Oates continued to say that YouTube has the “viewer side of the equation figured out” and that it was 67 per cent more effective than linear TV and drives 43 per cent higher ROI, according to Nielsen MMM meta-analysis.
But, for McMillan, this still wasn’t quite enough.
“In a time where platforms like VOZ and Automatic Content Recognition (ACR) have become increasingly useful tools in the industry, facilitating nuanced tracking and understanding of audience engagement, their absence in the conversation felt like a significant oversight. I may have been optimistic in thinking YouTube would be aligning with the industry, though this gap in addressing how YouTube is leaning into the broader CTV conversation rendered the event somewhat incomplete, leaving me slightly underwhelmed.”
Someone who wasn’t underwhelmed, however, was Mark Ritson. The potty-mouthed marketing professor has long been a friend of YouTube and took to the stage with Lucinda Barlow of Uber and Kathy De Lullo of Mondelēz International.
“I’m fascinated by all advertising media but YouTube especially interests me and has done for a few years. When you look at the data, it has this very unusual capability. Obviously, it’s video but we can use it both to aim at the masses to do top-of-funnel, long-term emotional brand building as a compliment, supplement or even a replacement occasionally for linear TV. Also, its targetability makes it a really good bottom-of-funnel activation medium, as well,” he explained.
De Lullo, meanwhile, explained that the company pulled its Cadbury TV spend over the crucial Christmas period and went solely for digital — with YouTube being a major piece of the pie.
“On the media side, we started with a very clear hypothesis that TV-sized scale investment in digital should give us TV-sized results and maintain the ROI. Hypothetically, we really wanted to match the volume sales, delivery of TV and increase the ROI,” she said.
“Leaving TV off the schedule made my heart pump quite a bit. It was a big call but it was the right call as it turned out. The effectiveness of YouTube trumped TV by 36 per cent and, aside from that, we were able to grow our sales by 13 per cent. And we also gained five points of market share. So Santa was very, very happy last Christmas.”
Jane Combes, national head of strategic investment and partnerships at OMD, to B&T that these case studies were not only useful but also great examples of why YouTube “unapologetically put out a call to arms to re-think television.”
“YouTube subtly tapped into a growing industry need (rather than want) to measure, to be accountable and to drive scalable results across the funnel. Whether it was sales uplifts, ad recall uplifts, salience or preference, it felt like the case studies showed its all possible,” she added.
” It should be compelling enough to drive a rethink in approach, particularly as the gap between Television/BVOD and the platform offering closes. The new CTV solutions will no doubt provide a more immediate source of growth as they look to bolster the big screen experience, competing for TV dollars, particularly as the market adjusts to thinking of YouTube in a more diverse, expansive way,” she said.
Maya Richardson, Zenith’s national commercial director & head of investment Brisbane, was also very happy that the old-school ad formats are coming to YouTube’s CTV offering.

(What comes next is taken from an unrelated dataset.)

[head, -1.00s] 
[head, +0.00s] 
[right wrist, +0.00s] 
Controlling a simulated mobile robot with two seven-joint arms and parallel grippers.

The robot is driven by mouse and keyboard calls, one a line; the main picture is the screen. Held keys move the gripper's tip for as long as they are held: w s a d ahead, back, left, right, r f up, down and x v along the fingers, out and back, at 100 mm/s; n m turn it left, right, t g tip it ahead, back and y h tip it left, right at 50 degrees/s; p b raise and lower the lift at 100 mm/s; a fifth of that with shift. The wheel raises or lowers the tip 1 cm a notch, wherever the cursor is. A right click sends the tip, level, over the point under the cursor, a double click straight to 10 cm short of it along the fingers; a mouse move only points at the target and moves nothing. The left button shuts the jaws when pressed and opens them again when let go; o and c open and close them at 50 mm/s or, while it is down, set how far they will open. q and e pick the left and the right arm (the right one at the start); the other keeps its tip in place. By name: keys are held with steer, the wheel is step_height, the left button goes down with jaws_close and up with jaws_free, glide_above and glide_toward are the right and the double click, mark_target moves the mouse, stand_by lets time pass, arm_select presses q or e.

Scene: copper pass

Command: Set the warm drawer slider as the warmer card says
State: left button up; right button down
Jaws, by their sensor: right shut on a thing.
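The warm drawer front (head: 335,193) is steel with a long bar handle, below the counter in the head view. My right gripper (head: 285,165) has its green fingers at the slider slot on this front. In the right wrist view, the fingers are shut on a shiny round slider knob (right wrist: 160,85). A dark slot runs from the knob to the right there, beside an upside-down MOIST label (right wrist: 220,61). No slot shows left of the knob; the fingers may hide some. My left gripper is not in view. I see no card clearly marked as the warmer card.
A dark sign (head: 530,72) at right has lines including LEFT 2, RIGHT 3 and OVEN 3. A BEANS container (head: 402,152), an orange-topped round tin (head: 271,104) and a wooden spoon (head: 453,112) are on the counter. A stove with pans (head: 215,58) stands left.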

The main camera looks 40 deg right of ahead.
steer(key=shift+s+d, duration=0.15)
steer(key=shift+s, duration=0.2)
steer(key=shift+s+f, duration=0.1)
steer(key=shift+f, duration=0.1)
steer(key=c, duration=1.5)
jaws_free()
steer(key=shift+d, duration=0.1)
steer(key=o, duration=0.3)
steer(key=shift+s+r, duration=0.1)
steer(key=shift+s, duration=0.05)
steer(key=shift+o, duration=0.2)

“In welcome news to brands (and our creative agency partners), the 30-second TV spot is back. Pared back cutdowns, like 15 and 6-second bumpers, will be augmented with the traditional workhorse of brand building, which is a direct reflection of the increasing shift to audience viewing on connected TVs,” she said.

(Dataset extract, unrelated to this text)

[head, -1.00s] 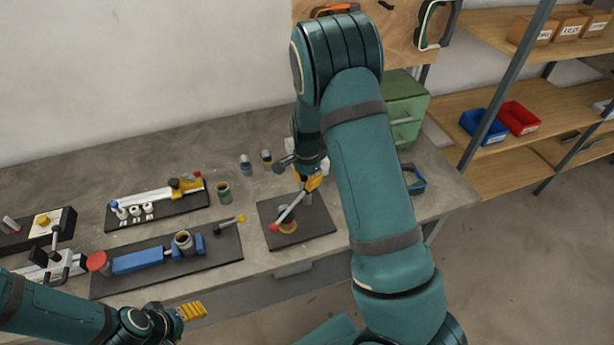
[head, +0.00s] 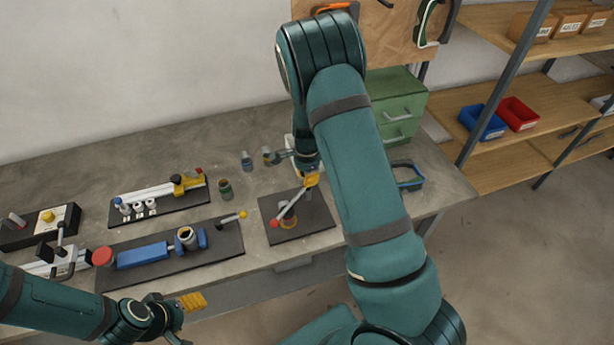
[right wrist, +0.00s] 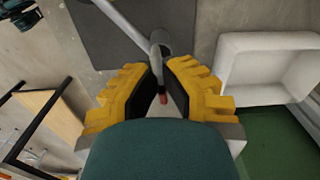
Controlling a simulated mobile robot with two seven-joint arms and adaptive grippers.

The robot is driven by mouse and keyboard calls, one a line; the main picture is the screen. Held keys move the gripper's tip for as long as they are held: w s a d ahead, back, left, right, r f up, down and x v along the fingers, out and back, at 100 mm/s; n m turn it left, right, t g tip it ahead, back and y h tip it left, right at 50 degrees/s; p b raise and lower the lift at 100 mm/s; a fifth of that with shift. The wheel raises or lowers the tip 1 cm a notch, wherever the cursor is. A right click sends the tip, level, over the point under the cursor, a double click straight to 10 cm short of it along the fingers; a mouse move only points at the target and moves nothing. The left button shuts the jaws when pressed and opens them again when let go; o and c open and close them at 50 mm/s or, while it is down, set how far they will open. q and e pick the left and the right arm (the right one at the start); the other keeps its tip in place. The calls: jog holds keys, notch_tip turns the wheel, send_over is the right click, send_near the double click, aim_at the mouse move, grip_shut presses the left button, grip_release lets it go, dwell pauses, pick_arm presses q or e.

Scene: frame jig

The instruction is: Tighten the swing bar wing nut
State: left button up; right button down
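A dark square plate (head: 318,221) on the bench bears a grey swing bar (head: 291,206) with a red ball (head: 275,223) at its near left end. A brass-coloured round part (head: 295,225) sits under the bar. My right gripper (head: 311,180) points down at the bar's far end. In the right wrist view, its yellow fingers (right wrist: 162,68) converge close around a grey post (right wrist: 161,39) at the bar's end, with a small red piece between them. I cannot make out a wing nut or whether the pads touch. My left gripper (head: 192,301) is low left, apart from the fixtures.
A plate with a blue clamp (head: 142,255) and a bar ending in a yellow ball lies left of the square plate. Behind it are a toggle fixture (head: 160,196) and small pots. A green drawer cabinet (head: 398,110) stands behind my right arm. A pale tray (right wrist: 262,66) shows beside the gripper.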

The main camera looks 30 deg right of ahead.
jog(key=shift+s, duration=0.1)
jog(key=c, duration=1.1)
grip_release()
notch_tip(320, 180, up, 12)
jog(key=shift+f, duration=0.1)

However, she said it would be “interesting” to compare the level of engagement on YouTube’s new interactive ad formats to other BVOD services and that the platform needed to provide “holistic measurement that includes linear TV and all other video formats, ensuring that we have the right combination of linear and online video investment.”
“The Brandcast upfront was a slick and well-choreographed affair. Beneath the gloss, the ambition to strategically target a greater share of marketers’ investment currently going into linear TV and compete against the more interactive BVOD formats was clear. Their combination of scale, innovation and impact makes them well-placed to deliver on brands’ short- and long-term business objectives, which is key if they are to attract a bigger share of traditional TV budgets,” she added.
Will YouTube ever get the bigger share of TV spend that it desires? While these new tools might help, it’s clear the platform still has a way to go.